→ **EXERCISE**:
Each line below must be set down exactly; omit any image you find.
.....
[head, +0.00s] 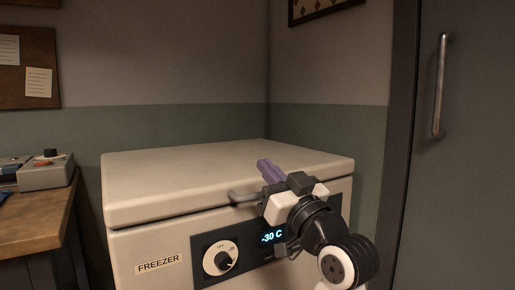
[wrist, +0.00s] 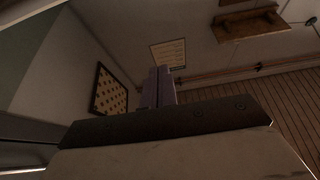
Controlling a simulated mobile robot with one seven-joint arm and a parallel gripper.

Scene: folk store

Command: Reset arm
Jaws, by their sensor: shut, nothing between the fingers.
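My gripper (head: 268,172) is at the end of my arm, in front of the freezer's right half in the head view. Its purple fingers point up and to the left, and they are shut with nothing between them. The shut fingers also show in the wrist view (wrist: 158,88), pointing up toward the wall. The white chest freezer (head: 140,222) stands with its lid down. Part of its lid handle (head: 243,197) shows just left of my gripper. My arm hides part of the freezer's front right.
A wooden table (head: 40,222) with a grey control box (head: 47,172) stands on the left. A grey door (head: 465,170) with a metal handle (head: 440,85) is on the right. A corkboard (head: 25,62) hangs on the left wall. The freezer's lid top is clear.

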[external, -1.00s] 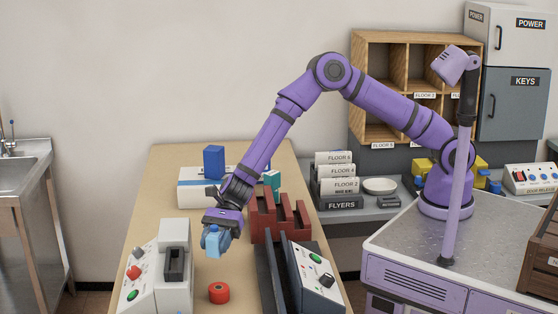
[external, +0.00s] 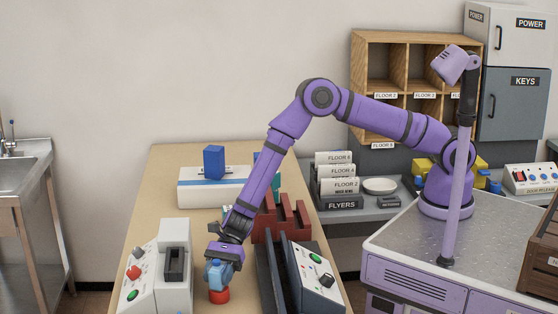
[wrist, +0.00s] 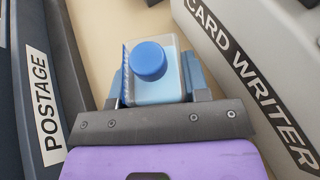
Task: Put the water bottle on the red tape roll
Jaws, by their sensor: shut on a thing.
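The water bottle (external: 216,272) is light blue with a darker blue cap, which faces the camera in the wrist view (wrist: 150,61). My gripper (external: 220,268) is shut on the bottle, with a finger on either side of it in the wrist view (wrist: 158,88). The red tape roll (external: 219,296) lies on the table, directly below the bottle in the external view. The bottle hides the top of the roll there. I cannot tell whether the bottle touches the roll. The roll is hidden in the wrist view.
The card writer (external: 174,265) stands left of the bottle. The dark postage unit (external: 271,280) and a white control panel (external: 312,275) stand to the right. A red stepped rack (external: 281,222) is behind them. The front gap between the machines is narrow.

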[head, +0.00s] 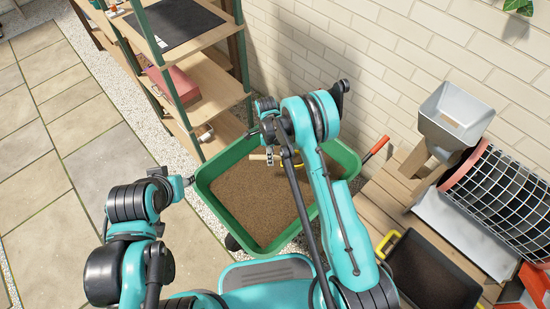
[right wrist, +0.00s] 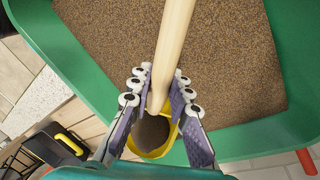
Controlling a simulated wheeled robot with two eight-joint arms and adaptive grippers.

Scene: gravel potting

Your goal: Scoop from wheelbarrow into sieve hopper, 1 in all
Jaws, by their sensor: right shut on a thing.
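The green wheelbarrow (head: 207,196) stands by the wall in the head view, filled with brown granular material (head: 257,203). My right gripper (head: 270,156) is over its far part, shut on the wooden handle (right wrist: 172,50) of a yellow scoop (right wrist: 151,153). The grey sieve hopper (head: 449,117) stands at the right on a wooden frame, above a black mesh drum (head: 503,192). My left gripper (head: 184,183) is left of the wheelbarrow, small and unclear.
A wooden shelf (head: 205,90) with a red box (head: 175,88) stands behind, left of the wheelbarrow. A dark tray with yellow handles (head: 432,272) lies on the wooden deck at lower right. The brick wall (head: 375,60) bounds the back. Paving at left is clear.
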.....
→ **RESULT**:
[head, +0.00s] 
[wrist, +0.00s] 
Controlling a simulated mobile robot with one seven-joint arm and a parallel gripper.

Scene: folk store

Command: Reset arm
Jaws, by their sensor: shut, nothing between the fingers.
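My gripper (head: 268,172) is at the end of my arm, in front of the freezer's right half in the head view. Its purple fingers point up and to the left, and they are shut with nothing between them. The shut fingers also show in the wrist view (wrist: 158,88), pointing up toward the wall. The white chest freezer (head: 140,222) stands with its lid down. Part of its lid handle (head: 243,197) shows just left of my gripper. My arm hides part of the freezer's front right.
A wooden table (head: 40,222) with a grey control box (head: 47,172) stands on the left. A grey door (head: 465,170) with a metal handle (head: 440,85) is on the right. A corkboard (head: 25,62) hangs on the left wall. The freezer's lid top is clear.

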[external, -1.00s] 
[external, +0.00s] 
[wrist, +0.00s] 
Task: Put the water bottle on the red tape roll
Jaws, by their sensor: shut on a thing.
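The water bottle (external: 216,272) is light blue with a darker blue cap, which faces the camera in the wrist view (wrist: 150,61). My gripper (external: 220,268) is shut on the bottle, with a finger on either side of it in the wrist view (wrist: 158,88). The red tape roll (external: 219,296) lies on the table, directly below the bottle in the external view. The bottle hides the top of the roll there. I cannot tell whether the bottle touches the roll. The roll is hidden in the wrist view.
The card writer (external: 174,265) stands left of the bottle. The dark postage unit (external: 271,280) and a white control panel (external: 312,275) stand to the right. A red stepped rack (external: 281,222) is behind them. The front gap between the machines is narrow.

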[head, +0.00s] 
[right wrist, +0.00s] 
Controlling a simulated wheeled robot with two eight-joint arms and adaptive grippers.

Scene: gravel potting

Your goal: Scoop from wheelbarrow into sieve hopper, 1 in all
Jaws, by their sensor: right shut on a thing.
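The green wheelbarrow (head: 207,196) stands by the wall in the head view, filled with brown granular material (head: 257,203). My right gripper (head: 270,156) is over its far part, shut on the wooden handle (right wrist: 172,50) of a yellow scoop (right wrist: 151,153). The grey sieve hopper (head: 449,117) stands at the right on a wooden frame, above a black mesh drum (head: 503,192). My left gripper (head: 184,183) is left of the wheelbarrow, small and unclear.
A wooden shelf (head: 205,90) with a red box (head: 175,88) stands behind, left of the wheelbarrow. A dark tray with yellow handles (head: 432,272) lies on the wooden deck at lower right. The brick wall (head: 375,60) bounds the back. Paving at left is clear.

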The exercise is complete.